Any further thoughts here?

epastor updated this revision to Diff 259287.Apr 22 2020, 7:49 AM

Rebase to HEAD

epastor marked an inline comment as done.Apr 22 2020, 8:01 AM
epastor added inline comments.
llvm/lib/Target/X86/AsmParser/X86Operand.h
61

One more try at clarifying this: MS-style assembly with an MSVC triple and GNU-style assembly with an MSVC triple both work now, and will both work in the future. The only difference is that MS-style assembly instructions that allow relative addressing will use a default RIP-relative address, while GNU-style assembly forces the user to always be explicit about RIP-relative addressing.

Since only relative-addressing contexts in MS-style assembly use the implicit RIP-relative convention, we can't just pick a mode and stick with it. Instead, we label our Operands with how their source assembly wants them treated if used in relative-addressing context without a base register.
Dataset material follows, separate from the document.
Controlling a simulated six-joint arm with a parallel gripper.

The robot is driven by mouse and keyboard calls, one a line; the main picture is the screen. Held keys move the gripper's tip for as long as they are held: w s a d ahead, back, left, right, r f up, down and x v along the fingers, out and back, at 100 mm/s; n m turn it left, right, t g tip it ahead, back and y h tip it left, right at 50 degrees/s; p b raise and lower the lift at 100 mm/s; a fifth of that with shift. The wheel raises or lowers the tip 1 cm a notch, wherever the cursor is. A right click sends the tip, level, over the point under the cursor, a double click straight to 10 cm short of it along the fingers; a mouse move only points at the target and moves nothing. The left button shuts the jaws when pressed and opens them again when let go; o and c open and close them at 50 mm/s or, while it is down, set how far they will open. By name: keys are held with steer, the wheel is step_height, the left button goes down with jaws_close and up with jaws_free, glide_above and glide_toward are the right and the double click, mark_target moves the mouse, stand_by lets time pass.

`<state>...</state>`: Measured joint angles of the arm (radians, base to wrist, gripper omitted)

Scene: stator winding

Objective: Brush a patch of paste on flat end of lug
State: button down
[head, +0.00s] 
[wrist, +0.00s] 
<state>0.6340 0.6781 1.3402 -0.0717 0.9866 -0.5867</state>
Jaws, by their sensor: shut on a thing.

After we've matched in relative-addressing context, if the base register is not present, we implement the approach given by the source assembly.

epastor updated this revision to Diff 262117.May 5 2020, 8:08 AM

Rebase against HEAD

epastor updated this revision to Diff 264007.May 14 2020, 8:50 AM

Rebasing to HEAD

thakis accepted this revision.Jul 1 2020, 7:33 AM

I think being compatible with ml64 by default is good, and making progress here seems better than holding this up for even longer.

Going forward, we likely will want to have the full suite of toggles for this (pragma, compiler flag, accepting an alternative form with an explicit RIP, etc), but let's start with this.

This revision is now accepted and ready to land.Jul 1 2020, 7:33 AM
epastor updated this revision to Diff 274813.Jul 1 2020, 7:51 AM

Rebase to HEAD

This revision was automatically updated to reflect the committed changes.